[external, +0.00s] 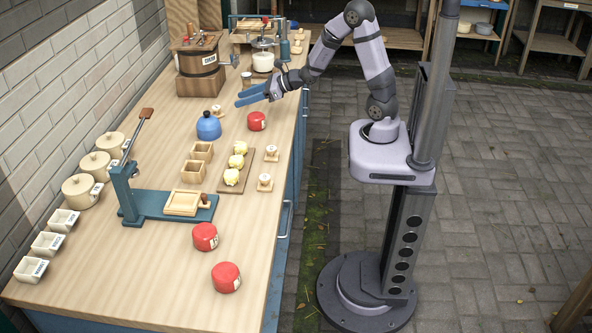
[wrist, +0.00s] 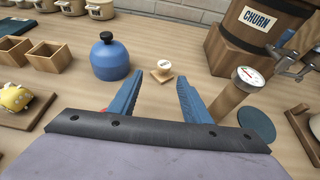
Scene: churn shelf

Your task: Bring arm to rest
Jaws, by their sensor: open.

-*-

** WHAT THE TASK ASKS **
Every line from the one with "[wrist, +0.00s]" through the last line of the material gets printed exactly, and nothing more. Omit the pictures.

** RESPONSE TO THE TASK **
[wrist, +0.00s] 
Scene: churn shelf

Your task: Bring arm to rest
Jaws, by their sensor: open.

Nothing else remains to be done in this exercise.